Search the records below for the word "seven". Pull out each line that has it.

***** Given information

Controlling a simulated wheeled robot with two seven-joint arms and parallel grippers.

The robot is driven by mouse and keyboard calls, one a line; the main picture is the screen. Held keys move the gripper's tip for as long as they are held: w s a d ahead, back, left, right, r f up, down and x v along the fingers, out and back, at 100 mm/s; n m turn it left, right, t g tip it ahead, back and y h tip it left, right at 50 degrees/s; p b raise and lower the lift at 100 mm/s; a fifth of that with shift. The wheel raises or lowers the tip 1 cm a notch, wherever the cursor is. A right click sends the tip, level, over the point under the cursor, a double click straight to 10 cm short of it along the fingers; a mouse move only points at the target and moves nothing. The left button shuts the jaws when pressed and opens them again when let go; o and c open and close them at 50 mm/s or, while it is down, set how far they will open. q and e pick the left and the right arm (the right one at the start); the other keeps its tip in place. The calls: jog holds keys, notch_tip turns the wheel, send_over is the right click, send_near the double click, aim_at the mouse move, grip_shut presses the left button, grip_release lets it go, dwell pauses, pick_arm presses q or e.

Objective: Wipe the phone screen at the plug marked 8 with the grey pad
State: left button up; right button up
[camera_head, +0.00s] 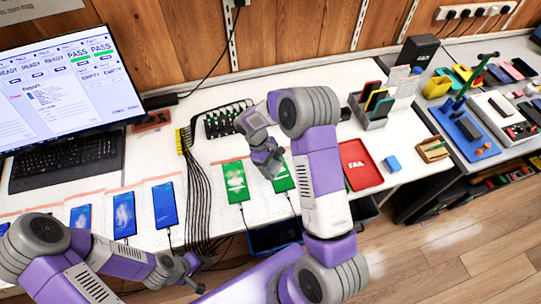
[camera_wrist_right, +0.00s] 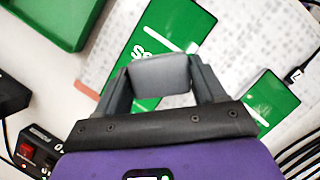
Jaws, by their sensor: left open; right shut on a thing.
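My right gripper (camera_head: 268,168) is shut on the grey pad (camera_wrist_right: 160,80), which shows between its fingers in the right wrist view. The pad is over or beside a green-screened phone (camera_wrist_right: 150,38) with white letters partly hidden; I cannot tell whether they touch. In the head view this phone (camera_head: 284,182) lies at the right end of the phone row, partly covered by my right arm. A second green phone (camera_head: 235,182) lies to its left and also shows in the right wrist view (camera_wrist_right: 272,98). No mark 8 is readable. My left gripper (camera_head: 188,274) is open and empty at the table's front edge.
Several blue-screened phones (camera_head: 165,204) continue the row leftward, with black cables (camera_head: 200,195) running between. A monitor (camera_head: 75,85) and keyboard (camera_head: 68,162) stand at the left. A red FAIL tray (camera_head: 360,165), a blue block (camera_head: 392,163) and a card holder (camera_head: 371,108) are right of my right arm.

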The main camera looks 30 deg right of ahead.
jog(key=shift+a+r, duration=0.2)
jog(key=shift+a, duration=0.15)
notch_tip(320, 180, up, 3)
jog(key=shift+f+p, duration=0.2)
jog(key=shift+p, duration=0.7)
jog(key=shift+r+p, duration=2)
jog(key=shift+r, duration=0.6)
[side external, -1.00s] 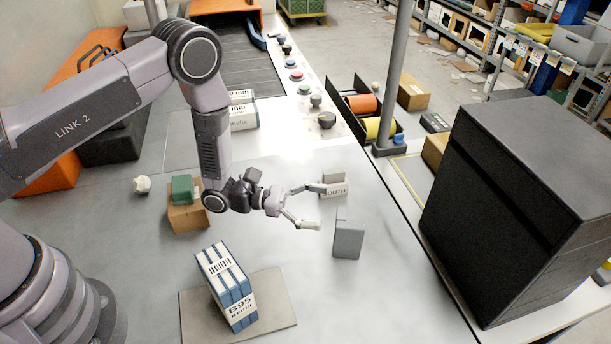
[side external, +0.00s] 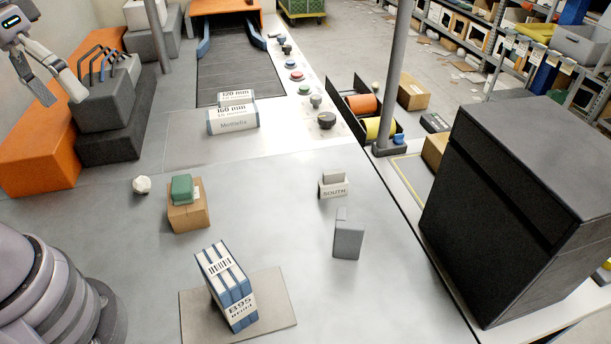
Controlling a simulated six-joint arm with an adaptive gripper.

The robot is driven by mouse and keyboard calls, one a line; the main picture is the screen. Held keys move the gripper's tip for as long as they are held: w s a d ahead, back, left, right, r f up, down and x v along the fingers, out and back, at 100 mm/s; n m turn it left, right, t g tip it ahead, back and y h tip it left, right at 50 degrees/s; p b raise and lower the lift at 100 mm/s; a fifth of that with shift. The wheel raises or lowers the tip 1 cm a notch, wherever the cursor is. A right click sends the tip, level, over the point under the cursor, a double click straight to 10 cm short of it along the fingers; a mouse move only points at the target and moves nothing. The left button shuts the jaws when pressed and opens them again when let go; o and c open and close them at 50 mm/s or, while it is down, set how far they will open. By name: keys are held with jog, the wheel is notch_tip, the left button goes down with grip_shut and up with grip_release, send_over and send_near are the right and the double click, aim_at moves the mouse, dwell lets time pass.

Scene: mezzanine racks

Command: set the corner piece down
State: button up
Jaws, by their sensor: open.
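A grey upright piece with a small raised tab, which looks like the corner piece (side external: 348,240), stands on the grey table (side external: 270,230). It stands free, with nothing holding it. My gripper (side external: 62,94) is at the upper left of the picture, far from the piece. Its two fingers are apart, with nothing between them. Part of my gripper is cut off by the picture's left edge.
A large black case (side external: 520,200) stands at right.

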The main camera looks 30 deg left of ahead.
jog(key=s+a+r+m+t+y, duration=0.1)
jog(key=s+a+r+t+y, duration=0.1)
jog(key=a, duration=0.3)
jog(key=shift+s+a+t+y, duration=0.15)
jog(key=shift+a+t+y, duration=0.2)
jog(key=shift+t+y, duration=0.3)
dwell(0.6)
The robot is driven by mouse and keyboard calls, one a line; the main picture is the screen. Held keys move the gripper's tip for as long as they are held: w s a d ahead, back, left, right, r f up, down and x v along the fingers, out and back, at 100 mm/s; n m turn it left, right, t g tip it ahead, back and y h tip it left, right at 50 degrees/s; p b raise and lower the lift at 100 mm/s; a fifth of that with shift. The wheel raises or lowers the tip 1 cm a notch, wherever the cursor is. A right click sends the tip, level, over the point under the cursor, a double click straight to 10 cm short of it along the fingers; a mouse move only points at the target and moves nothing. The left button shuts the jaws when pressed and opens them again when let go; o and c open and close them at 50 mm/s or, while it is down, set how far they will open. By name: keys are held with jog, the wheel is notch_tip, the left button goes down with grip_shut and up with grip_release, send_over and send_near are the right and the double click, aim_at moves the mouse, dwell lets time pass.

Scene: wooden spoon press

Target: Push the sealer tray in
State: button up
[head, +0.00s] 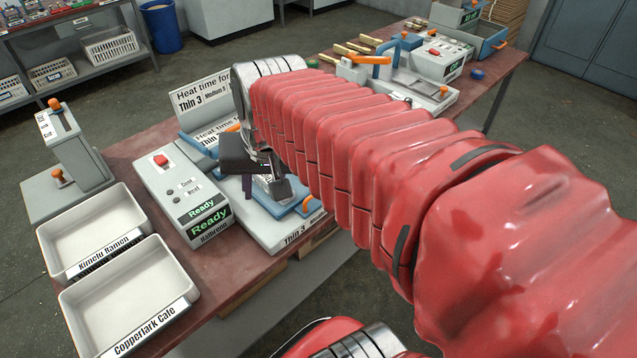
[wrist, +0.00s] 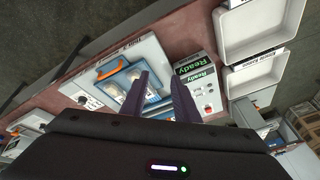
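The sealer tray is blue-framed with an orange handle at its front. In the head view its frame (head: 287,209) shows low on the pale sealer base, partly hidden by my gripper and arm. In the wrist view the tray (wrist: 153,98) holds silvery pieces, and its orange handle (wrist: 112,70) lies to the left of my fingers. My gripper (wrist: 160,78) has its two dark fingers apart, with nothing seen between them. In the head view my gripper (head: 263,186) hangs over the tray; I cannot tell whether it touches.
The grey control box (head: 187,190) reads Ready beside the sealer. Two white bins, Kunelu Ramen (head: 92,226) and Copperlark Cafe (head: 125,292), stand at left. A grey press with orange knobs (head: 68,150) is behind them. Another machine (head: 440,58) stands farther along the bench.

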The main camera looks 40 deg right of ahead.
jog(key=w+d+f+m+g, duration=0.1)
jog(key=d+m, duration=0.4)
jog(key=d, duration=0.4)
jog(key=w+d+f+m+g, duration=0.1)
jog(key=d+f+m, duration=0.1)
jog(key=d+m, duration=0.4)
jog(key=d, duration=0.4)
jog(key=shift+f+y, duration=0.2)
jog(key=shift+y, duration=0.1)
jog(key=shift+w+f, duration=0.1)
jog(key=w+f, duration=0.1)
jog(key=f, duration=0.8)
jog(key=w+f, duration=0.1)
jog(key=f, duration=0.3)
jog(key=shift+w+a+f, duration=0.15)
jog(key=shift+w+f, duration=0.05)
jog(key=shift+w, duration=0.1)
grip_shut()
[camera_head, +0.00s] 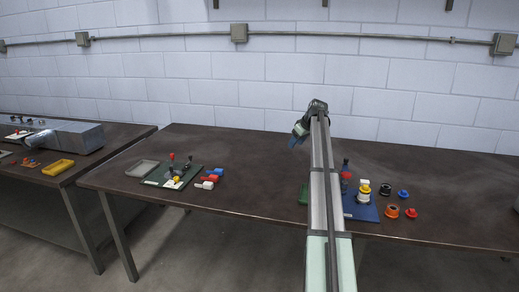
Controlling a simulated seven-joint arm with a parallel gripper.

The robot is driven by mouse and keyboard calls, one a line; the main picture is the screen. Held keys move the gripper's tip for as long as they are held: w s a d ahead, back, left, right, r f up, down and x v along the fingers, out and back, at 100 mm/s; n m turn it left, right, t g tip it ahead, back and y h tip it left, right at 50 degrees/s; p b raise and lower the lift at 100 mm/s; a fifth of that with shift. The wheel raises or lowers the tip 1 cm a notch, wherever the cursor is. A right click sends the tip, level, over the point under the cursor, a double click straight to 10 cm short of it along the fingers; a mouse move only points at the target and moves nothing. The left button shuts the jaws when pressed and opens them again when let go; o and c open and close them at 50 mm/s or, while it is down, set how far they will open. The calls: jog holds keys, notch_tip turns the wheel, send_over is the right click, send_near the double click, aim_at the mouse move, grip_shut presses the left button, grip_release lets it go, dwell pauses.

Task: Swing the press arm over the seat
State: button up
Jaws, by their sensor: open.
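My gripper (296,136) hangs at the far end of my arm, above the table, open, with nothing seen between its fingers. A blue board (363,212) lies to the right of my arm. It bears a white-and-yellow stacked piece (364,194), and a black-topped upright (345,163) stands near its back left, close to my arm. A green board (182,179) further left bears a red-topped post (172,157), black knobs and a small yellow-and-white part. I cannot tell for sure which parts are the press arm and the seat. My arm hides part of the table beside the blue board.
Orange (392,211), red (411,213), blue (403,194) and black (385,189) round parts lie right of the blue board. Red, white and blue blocks (209,180) and a grey tray (142,168) flank the green board. The table's back middle is clear before the wall.

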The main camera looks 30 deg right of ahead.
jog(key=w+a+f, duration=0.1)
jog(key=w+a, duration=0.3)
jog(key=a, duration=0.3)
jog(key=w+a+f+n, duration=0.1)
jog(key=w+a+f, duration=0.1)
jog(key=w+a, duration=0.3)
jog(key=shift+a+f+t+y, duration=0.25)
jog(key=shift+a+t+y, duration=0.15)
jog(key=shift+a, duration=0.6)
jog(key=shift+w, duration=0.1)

**********

The completed task
Controlling a simulated wheeled robot with two seven-joint arms and parallel grippers.
Controlling a simulated seven-joint arm with a parallel gripper.

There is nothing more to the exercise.